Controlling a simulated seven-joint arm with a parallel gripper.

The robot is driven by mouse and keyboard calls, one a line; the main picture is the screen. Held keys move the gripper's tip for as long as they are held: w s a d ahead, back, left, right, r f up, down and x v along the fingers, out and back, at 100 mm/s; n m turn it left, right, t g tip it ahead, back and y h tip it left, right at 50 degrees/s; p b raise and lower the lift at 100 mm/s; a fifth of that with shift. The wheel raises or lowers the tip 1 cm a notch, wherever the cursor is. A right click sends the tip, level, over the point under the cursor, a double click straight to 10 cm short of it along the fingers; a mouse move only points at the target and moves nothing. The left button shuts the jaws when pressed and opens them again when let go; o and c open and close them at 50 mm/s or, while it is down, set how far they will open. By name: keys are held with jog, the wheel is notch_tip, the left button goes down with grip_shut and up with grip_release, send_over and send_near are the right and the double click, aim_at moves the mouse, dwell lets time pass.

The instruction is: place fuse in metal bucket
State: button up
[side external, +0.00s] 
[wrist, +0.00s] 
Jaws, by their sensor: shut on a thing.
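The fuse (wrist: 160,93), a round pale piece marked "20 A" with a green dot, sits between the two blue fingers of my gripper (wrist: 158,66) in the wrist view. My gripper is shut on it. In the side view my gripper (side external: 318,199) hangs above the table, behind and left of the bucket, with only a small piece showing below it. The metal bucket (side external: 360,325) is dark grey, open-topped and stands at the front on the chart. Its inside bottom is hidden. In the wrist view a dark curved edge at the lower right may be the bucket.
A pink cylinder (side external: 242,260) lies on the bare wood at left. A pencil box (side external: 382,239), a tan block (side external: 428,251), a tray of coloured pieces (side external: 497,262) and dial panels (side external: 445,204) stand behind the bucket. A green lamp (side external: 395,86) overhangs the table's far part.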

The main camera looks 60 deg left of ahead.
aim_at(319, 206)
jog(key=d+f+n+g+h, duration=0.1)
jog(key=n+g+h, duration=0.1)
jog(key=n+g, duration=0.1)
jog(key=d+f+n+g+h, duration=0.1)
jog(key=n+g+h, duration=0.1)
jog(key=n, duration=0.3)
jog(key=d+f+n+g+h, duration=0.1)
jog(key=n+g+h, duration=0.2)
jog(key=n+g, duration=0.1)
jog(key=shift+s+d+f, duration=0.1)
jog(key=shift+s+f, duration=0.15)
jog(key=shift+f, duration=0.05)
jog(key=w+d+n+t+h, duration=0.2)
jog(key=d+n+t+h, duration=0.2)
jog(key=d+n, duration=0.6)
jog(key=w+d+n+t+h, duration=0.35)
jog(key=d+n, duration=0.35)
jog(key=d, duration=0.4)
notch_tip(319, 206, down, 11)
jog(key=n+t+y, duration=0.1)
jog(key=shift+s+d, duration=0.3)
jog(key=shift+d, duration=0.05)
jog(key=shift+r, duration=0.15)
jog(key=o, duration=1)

> [Your task]:
Find each line holding "button". Copy it out.

> [Worked solution]:
The robot is driven by mouse and keyboard calls, one a line; the main picture is the screen. Held keys move the gripper's tip for as long as they are held: w s a d ahead, back, left, right, r f up, down and x v along the fingers, out and back, at 100 mm/s; n m turn it left, right, t g tip it ahead, back and y h tip it left, right at 50 degrees/s; p b raise and lower the lift at 100 mm/s; a fifth of that with shift. The wheel raises or lowers the tip 1 cm a notch, wherever the cursor is. A right click sends the tip, level, over the point under the cursor, a double click straight to 10 cm short of it along the fingers; a mouse move only points at the target and moves nothing. The left button shuts the jaws when pressed and opens them again when let go; o and c open and close them at 50 mm/s or, while it is down, set how far they will open. By name: keys are held with jog, the wheel is notch_tip, the left button goes down with grip_shut and up with grip_release, send_over and send_near are the right and the double click, aim_at moves the mouse, dwell lets time pass.
State: button up

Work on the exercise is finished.